━━━━━ DATA EXTRACT

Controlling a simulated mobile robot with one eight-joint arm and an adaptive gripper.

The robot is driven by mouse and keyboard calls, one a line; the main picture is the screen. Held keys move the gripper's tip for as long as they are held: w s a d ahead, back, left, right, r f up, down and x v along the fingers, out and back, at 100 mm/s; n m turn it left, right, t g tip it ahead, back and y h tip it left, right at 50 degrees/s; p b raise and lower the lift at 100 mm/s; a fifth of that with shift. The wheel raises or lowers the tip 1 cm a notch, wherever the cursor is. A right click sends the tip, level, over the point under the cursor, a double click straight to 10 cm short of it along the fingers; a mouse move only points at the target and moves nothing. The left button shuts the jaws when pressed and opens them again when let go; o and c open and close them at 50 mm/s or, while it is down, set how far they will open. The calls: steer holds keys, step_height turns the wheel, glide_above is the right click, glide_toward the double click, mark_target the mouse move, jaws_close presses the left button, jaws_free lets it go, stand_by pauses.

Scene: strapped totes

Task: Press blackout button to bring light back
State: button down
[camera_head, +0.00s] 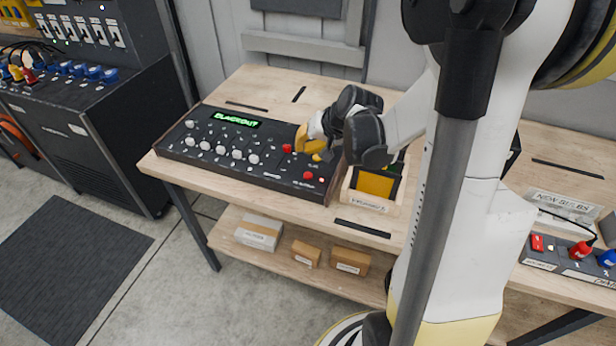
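A black control console (215,157) lies on the wooden table, with rows of white knobs. A small display (236,119) on it shows green text reading "BLACKOUT". Red buttons sit on its right side: one (287,148) just left of my gripper and one (308,175) nearer the front edge. The labels by the buttons are too small to read. My gripper (308,148) is over the right part of the console, its yellow part close above the panel. Its fingertips are partly hidden, so I cannot tell whether it touches a button or how far it is opened.
A wooden box (368,200) with a yellow front stands right of the console. Small boxes (305,253) rest on the lower shelf. A dark cabinet (95,140) stands at left.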

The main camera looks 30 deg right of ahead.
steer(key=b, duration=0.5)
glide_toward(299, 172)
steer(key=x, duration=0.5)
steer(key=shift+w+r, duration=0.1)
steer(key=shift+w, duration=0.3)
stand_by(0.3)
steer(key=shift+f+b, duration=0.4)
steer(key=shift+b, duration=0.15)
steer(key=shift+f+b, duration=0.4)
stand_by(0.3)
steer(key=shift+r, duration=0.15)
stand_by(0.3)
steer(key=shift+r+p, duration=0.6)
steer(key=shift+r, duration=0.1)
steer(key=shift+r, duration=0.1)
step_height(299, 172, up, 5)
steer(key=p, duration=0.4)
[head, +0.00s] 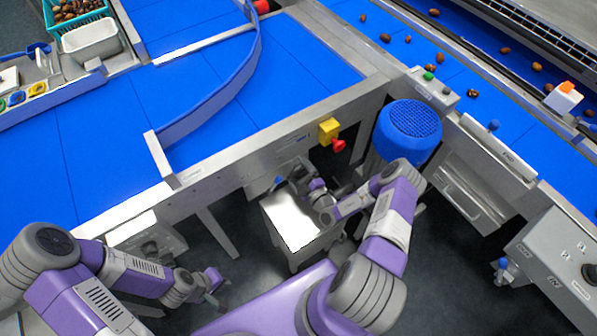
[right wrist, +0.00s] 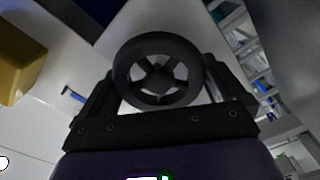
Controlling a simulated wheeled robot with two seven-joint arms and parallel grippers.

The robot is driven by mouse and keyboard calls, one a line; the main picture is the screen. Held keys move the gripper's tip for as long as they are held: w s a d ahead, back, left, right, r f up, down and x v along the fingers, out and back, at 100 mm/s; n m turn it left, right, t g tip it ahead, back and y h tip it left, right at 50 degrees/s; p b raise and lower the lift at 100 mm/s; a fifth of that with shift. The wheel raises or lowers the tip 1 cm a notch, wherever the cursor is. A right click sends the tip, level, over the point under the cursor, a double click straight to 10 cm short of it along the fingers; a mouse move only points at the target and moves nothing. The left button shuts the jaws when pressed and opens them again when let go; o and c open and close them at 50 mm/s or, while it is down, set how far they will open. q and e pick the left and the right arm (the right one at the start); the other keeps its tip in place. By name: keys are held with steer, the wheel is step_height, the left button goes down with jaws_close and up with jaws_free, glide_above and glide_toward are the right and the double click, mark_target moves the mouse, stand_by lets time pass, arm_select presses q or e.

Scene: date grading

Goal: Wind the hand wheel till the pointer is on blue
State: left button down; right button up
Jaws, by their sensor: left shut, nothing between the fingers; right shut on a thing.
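The black spoked hand wheel (right wrist: 160,46) faces my right wrist camera, on a pale metal surface. My right gripper (right wrist: 160,78) has one finger on each side of the wheel and is shut on it. In the head view the right gripper (head: 304,181) is at the side of the conveyor frame, and it largely hides the wheel. A small blue mark (right wrist: 72,94) shows on the pale surface left of the wheel. I cannot make out the pointer. My left gripper (head: 216,283) is shut and empty, low over the floor.
A yellow box (head: 329,130) with a red button (head: 338,146) is on the frame just above my right gripper. A white-topped stand (head: 290,222) is below it. A blue mesh-topped drum (head: 410,122) stands to the right. Blue conveyor belts (head: 300,75) lie behind.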

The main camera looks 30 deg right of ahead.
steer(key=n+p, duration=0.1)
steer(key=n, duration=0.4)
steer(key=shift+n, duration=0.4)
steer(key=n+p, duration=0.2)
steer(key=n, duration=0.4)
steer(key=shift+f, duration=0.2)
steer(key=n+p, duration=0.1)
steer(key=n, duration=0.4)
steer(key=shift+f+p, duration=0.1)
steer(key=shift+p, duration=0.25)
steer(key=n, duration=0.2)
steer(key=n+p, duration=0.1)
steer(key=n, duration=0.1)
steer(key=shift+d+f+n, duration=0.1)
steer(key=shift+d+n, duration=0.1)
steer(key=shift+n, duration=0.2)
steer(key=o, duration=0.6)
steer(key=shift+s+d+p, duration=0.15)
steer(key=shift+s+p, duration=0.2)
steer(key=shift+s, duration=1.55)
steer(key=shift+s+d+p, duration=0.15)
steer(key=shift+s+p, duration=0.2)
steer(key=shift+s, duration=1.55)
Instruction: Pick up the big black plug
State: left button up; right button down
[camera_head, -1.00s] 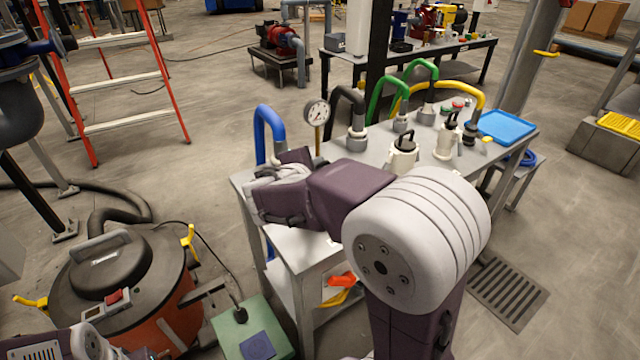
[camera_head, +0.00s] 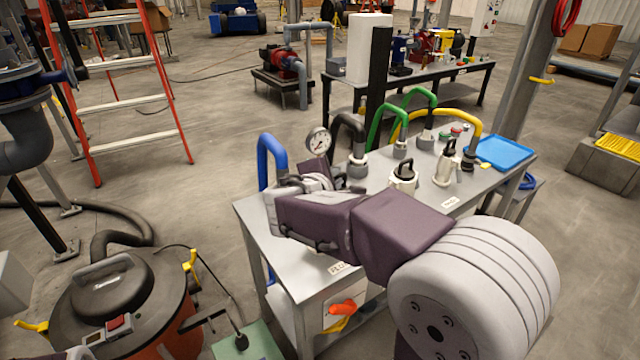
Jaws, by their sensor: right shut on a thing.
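My right arm comes in from the lower right and reaches over the front left of the grey metal table (camera_head: 345,268). My right gripper (camera_head: 312,178) is beside the blue hose, below the pressure gauge. It is shut on something, but the wrist hides the fingertips and what they hold. I cannot make out a big black plug for certain. On the table stand two pale canisters (camera_head: 402,180) with black handles.
The pressure gauge (camera_head: 318,142) stands close to my gripper. A blue tray (camera_head: 502,152) lies at the table's right end. A vacuum drum (camera_head: 112,295) and a ladder (camera_head: 120,62) stand left.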

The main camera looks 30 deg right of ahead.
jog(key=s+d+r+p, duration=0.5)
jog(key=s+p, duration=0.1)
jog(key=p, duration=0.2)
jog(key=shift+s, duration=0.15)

━━━━━━━━━━

Transcribe the lines beginning at the one that contains "Scene: date grading" and ending at the one that contains "State: left button down; right button up", with nothing added or left out.

Scene: date grading

Goal: Wind the hand wheel till the pointer is on blue
State: left button down; right button up

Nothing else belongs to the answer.